### STATED EXERCISE
Reproduce the entries exactly.

### DATA FOR THIS EXERCISE
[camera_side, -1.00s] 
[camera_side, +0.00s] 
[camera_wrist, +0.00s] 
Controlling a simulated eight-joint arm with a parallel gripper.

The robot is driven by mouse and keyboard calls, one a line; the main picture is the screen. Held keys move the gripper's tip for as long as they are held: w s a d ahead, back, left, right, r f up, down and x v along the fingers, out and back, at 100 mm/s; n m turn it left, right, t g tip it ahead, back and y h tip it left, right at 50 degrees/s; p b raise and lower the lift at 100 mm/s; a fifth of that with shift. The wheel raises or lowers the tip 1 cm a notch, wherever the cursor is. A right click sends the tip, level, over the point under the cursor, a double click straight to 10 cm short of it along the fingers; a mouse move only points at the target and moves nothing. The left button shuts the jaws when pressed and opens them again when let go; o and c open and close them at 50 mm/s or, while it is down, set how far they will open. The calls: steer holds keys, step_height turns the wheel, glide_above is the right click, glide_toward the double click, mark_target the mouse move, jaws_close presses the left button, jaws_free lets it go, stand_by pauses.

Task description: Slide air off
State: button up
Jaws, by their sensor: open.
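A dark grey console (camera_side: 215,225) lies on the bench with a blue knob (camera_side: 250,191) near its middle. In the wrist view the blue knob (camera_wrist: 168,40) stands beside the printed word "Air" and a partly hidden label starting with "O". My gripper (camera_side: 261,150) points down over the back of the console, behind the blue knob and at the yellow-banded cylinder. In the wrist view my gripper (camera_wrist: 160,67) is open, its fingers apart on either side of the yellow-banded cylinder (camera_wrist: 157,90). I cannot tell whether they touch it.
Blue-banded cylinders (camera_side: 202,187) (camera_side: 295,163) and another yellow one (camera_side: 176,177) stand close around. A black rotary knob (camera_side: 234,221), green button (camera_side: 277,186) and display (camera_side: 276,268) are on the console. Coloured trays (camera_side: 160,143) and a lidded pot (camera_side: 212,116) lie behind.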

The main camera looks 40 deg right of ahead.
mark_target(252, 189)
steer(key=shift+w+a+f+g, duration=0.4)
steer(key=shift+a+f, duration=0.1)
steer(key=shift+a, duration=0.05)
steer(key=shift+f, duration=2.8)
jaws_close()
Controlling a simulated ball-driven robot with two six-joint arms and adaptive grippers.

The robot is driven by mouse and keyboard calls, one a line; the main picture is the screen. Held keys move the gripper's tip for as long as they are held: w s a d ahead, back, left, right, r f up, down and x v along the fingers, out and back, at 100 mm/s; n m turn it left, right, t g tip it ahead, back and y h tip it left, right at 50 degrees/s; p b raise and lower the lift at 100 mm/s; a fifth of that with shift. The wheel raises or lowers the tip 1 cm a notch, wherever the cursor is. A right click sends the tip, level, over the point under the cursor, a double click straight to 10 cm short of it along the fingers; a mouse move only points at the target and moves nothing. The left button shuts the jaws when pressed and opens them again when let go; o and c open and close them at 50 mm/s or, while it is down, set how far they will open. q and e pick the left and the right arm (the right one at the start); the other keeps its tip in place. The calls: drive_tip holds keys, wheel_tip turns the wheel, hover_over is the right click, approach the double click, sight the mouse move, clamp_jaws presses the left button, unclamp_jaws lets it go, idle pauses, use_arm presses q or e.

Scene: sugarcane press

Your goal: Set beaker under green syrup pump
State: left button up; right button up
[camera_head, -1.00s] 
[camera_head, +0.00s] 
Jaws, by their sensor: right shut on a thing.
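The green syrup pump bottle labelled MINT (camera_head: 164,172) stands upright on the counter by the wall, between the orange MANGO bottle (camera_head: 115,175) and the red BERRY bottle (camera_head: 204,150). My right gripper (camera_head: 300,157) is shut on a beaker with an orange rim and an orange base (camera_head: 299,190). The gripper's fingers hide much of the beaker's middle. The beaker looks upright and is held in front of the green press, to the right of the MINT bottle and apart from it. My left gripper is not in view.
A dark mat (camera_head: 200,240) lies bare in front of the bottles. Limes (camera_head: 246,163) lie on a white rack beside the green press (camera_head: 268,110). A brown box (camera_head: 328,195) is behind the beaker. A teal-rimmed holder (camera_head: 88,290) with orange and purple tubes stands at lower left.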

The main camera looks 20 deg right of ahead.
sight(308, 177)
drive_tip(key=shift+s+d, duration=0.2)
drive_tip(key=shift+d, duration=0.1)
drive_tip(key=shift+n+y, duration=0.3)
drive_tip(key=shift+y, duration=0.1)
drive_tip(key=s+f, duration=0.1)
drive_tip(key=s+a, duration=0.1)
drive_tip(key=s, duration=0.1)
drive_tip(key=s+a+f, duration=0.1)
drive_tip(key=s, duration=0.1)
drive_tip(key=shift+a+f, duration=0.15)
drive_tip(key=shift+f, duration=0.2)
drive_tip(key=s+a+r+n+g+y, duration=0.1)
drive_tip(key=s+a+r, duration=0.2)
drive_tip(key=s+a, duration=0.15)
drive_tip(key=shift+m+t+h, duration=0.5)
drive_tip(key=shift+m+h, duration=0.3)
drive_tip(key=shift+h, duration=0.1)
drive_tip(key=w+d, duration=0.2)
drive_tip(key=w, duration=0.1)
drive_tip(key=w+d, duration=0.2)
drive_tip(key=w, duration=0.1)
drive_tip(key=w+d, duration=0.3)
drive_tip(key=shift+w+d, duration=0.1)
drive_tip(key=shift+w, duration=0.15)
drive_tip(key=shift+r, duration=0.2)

### SOLUTION TO THIS TASK
[camera_side, -1.00s] 
[camera_side, +0.00s] 
[camera_wrist, +0.00s] 
Controlling a simulated eight-joint arm with a parallel gripper.

The robot is driven by mouse and keyboard calls, one a line; the main picture is the screen. Held keys move the gripper's tip for as long as they are held: w s a d ahead, back, left, right, r f up, down and x v along the fingers, out and back, at 100 mm/s; n m turn it left, right, t g tip it ahead, back and y h tip it left, right at 50 degrees/s; p b raise and lower the lift at 100 mm/s; a fifth of that with shift. The wheel raises or lowers the tip 1 cm a notch, wherever the cursor is. A right click sends the tip, level, over the point under the cursor, a double click straight to 10 cm short of it along the fingers; a mouse move only points at the target and moves nothing. The left button shuts the jaws when pressed and opens them again when let go; o and c open and close them at 50 mm/s or, while it is down, set how far they will open. The calls: steer holds keys, step_height turns the wheel, glide_above is the right click, glide_toward the double click, mark_target the mouse move, jaws_close presses the left button, jaws_free lets it go, stand_by pauses.

Task description: Slide air off
State: button up
Jaws, by their sensor: open.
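A dark grey console (camera_side: 215,225) lies on the bench with a blue knob (camera_side: 250,191) near its middle. In the wrist view the blue knob (camera_wrist: 168,40) stands beside the printed word "Air" and a partly hidden label starting with "O". My gripper (camera_side: 261,150) points down over the back of the console, behind the blue knob and at the yellow-banded cylinder. In the wrist view my gripper (camera_wrist: 160,67) is open, its fingers apart on either side of the yellow-banded cylinder (camera_wrist: 157,90). I cannot tell whether they touch it.
Blue-banded cylinders (camera_side: 202,187) (camera_side: 295,163) and another yellow one (camera_side: 176,177) stand close around. A black rotary knob (camera_side: 234,221), green button (camera_side: 277,186) and display (camera_side: 276,268) are on the console. Coloured trays (camera_side: 160,143) and a lidded pot (camera_side: 212,116) lie behind.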

The main camera looks 40 deg right of ahead.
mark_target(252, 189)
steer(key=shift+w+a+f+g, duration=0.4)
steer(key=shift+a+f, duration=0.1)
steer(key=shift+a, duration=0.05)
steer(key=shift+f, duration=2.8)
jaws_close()
Controlling a simulated ball-driven robot with two six-joint arms and adaptive grippers.

The robot is driven by mouse and keyboard calls, one a line; the main picture is the screen. Held keys move the gripper's tip for as long as they are held: w s a d ahead, back, left, right, r f up, down and x v along the fingers, out and back, at 100 mm/s; n m turn it left, right, t g tip it ahead, back and y h tip it left, right at 50 degrees/s; p b raise and lower the lift at 100 mm/s; a fifth of that with shift. The wheel raises or lowers the tip 1 cm a notch, wherever the cursor is. A right click sends the tip, level, over the point under the cursor, a double click straight to 10 cm short of it along the fingers; a mouse move only points at the target and moves nothing. The left button shuts the jaws when pressed and opens them again when let go; o and c open and close them at 50 mm/s or, while it is down, set how far they will open. q and e pick the left and the right arm (the right one at the start); the other keeps its tip in place. The calls: drive_tip holds keys, wheel_tip turns the wheel, hover_over is the right click, approach the double click, sight the mouse move, clamp_jaws presses the left button, unclamp_jaws lets it go, idle pauses, use_arm presses q or e.

Scene: sugarcane press

Your goal: Set beaker under green syrup pump
State: left button up; right button up
[camera_head, -1.00s] 
[camera_head, +0.00s] 
Jaws, by their sensor: right shut on a thing.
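The green syrup pump bottle labelled MINT (camera_head: 164,172) stands upright on the counter by the wall, between the orange MANGO bottle (camera_head: 115,175) and the red BERRY bottle (camera_head: 204,150). My right gripper (camera_head: 300,157) is shut on a beaker with an orange rim and an orange base (camera_head: 299,190). The gripper's fingers hide much of the beaker's middle. The beaker looks upright and is held in front of the green press, to the right of the MINT bottle and apart from it. My left gripper is not in view.
A dark mat (camera_head: 200,240) lies bare in front of the bottles. Limes (camera_head: 246,163) lie on a white rack beside the green press (camera_head: 268,110). A brown box (camera_head: 328,195) is behind the beaker. A teal-rimmed holder (camera_head: 88,290) with orange and purple tubes stands at lower left.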

The main camera looks 20 deg right of ahead.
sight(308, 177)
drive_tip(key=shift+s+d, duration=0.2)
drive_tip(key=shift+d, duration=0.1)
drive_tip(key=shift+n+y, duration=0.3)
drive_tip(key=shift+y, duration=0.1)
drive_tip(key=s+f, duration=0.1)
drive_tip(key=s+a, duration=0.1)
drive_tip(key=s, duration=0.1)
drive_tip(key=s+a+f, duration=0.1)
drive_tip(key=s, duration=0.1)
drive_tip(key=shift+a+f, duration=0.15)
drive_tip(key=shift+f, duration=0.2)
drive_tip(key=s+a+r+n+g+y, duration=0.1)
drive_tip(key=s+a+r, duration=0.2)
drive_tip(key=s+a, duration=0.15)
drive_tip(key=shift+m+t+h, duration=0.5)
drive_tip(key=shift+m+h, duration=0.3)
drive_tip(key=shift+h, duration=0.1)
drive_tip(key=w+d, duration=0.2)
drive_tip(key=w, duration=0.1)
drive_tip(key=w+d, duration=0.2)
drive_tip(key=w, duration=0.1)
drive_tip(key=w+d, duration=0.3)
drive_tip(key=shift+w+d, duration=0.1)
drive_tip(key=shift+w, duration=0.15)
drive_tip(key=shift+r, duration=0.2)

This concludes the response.